The decentralized nature of developing metrics has resulted in some silos being replicated in ecosystem services metrics. Developing truly integrated metrics has been a challenge, often because resources are limited for development, drivers are focused on single issues, or expertise is focused in one area. Some general tool dimensions are common across efforts to date. Tools or metrics can be grouped into value based and unit based systems. The value based ones include the economic valuation methods that really define many of the ecosystem service discussions out there. They tend to be more macroeconomic and at a landscape or regional scale. These are clearly not great for those of us working on transactions.

The unit based systems that allow for metrics are very diverse. They are site based and often have some field data inputs - but can be grouped into condition, model or function based. Condition based are the set of metrics that look at outcomes of environmental management, such as measures of pollutant load, species counts, vegetation counts, and so on. Model based is often a landscape or process model that is tied to best practices that allow for site level decisions. Carbon credits are a good example of this type. The final type are function based systems. Function based systems combine some of the condition and model traits - but try to measure site level performance of objective ecological, physical, chemical or even social functions at a site level. Where condition based systems look for a response, function based prescribe the conditions needed to achieve a response. The benefit of function based in a transactional world is that it allows for controlling for exogenous forces. (It is a policy call on whether exogenous barriers matter or not.)

As tools continue to be developed - this type of meta-analysis is necessary to strategize across applications, developers and geographies.

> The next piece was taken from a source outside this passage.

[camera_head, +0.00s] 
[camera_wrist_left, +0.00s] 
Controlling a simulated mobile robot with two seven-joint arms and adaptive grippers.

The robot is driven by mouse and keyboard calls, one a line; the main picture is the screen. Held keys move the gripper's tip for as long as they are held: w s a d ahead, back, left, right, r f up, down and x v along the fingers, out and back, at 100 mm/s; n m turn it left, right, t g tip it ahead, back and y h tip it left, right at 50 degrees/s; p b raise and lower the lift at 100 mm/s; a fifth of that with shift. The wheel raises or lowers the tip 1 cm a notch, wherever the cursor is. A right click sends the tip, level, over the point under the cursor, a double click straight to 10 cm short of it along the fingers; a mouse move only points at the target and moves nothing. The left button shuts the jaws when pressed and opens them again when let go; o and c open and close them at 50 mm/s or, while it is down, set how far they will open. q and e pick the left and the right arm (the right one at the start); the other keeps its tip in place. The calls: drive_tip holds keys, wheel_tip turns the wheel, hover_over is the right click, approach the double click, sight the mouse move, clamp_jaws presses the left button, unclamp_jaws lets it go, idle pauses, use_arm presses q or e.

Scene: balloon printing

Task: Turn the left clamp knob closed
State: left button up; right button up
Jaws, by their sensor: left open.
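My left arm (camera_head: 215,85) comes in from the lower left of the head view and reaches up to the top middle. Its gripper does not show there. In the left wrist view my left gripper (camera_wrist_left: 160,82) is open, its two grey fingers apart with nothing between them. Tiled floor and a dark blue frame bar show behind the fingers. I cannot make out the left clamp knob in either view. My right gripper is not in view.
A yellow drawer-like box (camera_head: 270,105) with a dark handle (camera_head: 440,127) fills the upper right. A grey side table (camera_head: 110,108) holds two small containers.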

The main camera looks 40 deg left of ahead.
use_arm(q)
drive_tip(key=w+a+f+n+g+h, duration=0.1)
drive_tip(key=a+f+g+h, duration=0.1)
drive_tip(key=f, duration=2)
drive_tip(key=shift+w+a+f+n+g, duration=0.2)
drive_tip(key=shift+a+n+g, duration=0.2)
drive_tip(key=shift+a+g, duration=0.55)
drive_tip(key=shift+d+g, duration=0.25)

Tools depend on the mix of ecological realities, institutional and regulatory drivers, and the goals for ecosystem services. Discussion of the dimension of these forces on tool developers can go a long way to developing more inclusive, comprehensive and transportable tool.

As a software developer, I can relay this bit of wisdom: If you want something you develop to be reusable by others, it must have a clearly defined and documented public programmer's interface (this usually means a published software API), and if it is too large to manipulate logically via one central API, then the software should be split into modules of a more sensible size. Additionally and very importantly (although far too frequently overlooked), it must have a free software license if anyone else other than the original developer is ever going to be able to extend of modify it.

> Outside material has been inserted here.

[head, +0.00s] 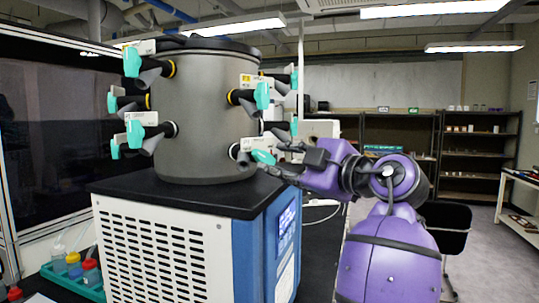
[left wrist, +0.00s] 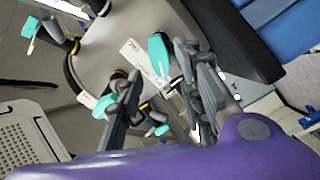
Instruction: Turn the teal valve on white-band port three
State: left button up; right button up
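The freeze dryer's grey drum (head: 205,120) carries ports with teal valves; upper ports have yellow bands, lower ones white bands. A teal valve (head: 263,157) on the lower right, white-band port is beside my left gripper (head: 284,163). I cannot read its port number. In the left wrist view, my left gripper (left wrist: 165,75) has its dark fingers spread, with a teal valve (left wrist: 158,53) and its white label (left wrist: 130,52) between or just beyond them. The valve looks close to the right finger; contact is unclear. My right gripper is not in view.
Another white-band valve (head: 135,133) is at lower left, and a yellow-band valve (head: 262,96) sits just above my gripper. The black top (head: 110,186) of the white-and-blue cabinet lies below. Coloured bottles (head: 90,270) stand at lower left. Shelves are far behind.

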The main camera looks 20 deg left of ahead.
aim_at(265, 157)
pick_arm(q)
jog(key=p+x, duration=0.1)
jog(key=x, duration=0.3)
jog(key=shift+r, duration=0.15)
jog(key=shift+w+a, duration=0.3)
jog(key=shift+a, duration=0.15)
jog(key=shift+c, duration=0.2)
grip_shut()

The rather obvious (and too often lacking) requirement here is that to manipulate and extend other people's software tools, you will need to be a programmer or have the resources to hire one. If on the other hand, you simply want everyone's end-user application to link to everyone else's application, that (I am afraid) is typically untenable, partly due to the additional workload you are giving to every tool-maker to link their tool to everyone else's and partly due to the political reality that only the tools with the most marketing are actually going to be considered for linking in the first place.

Let's take GRASS GIS (http://grass.fbk.eu) as an example of doing the software reusability thing correctly.

The entire GRASS system is written in ANSI C with a published API. Because it is such a large package, the codebase is divided into several hundred modules, each of which may be executed independently of the others. In fact, every command in GRASS is an independent executable which accesses the internal GRASS databases using an ANSI C library called libgrass.

If, as an ecosystem services tool developer, I wished to create a model based on TOPMODEL (a physically based hydrologic model), I could write a program in ANSI C, which used the code in libgrass and the r.topmodel GRASS implementation of TOPMODEL as a starting point for my own ecosystem service assessment.

If I already have a program written in ANSI C (or in a language with bindings to ANSI C - which means almost all modern languages), I can simply study the GRASS APIs and build links from its functionality into my own programs. Because all of the GRASS code is available under the GNU GPL license, I can also be assured that this codebase will never be locked up from me, and even if the team responsible for GRASS were to abandon the project at some point in the future, I could still use their code to continue developing my own products.

Ah, but alas, it seems that the ecosystem service tool development arena is often more filled with software users than software developers, so bringing this kind of development rigor to fruition in this community is still probably a long way off.

  My 2c,

    Gary Johnson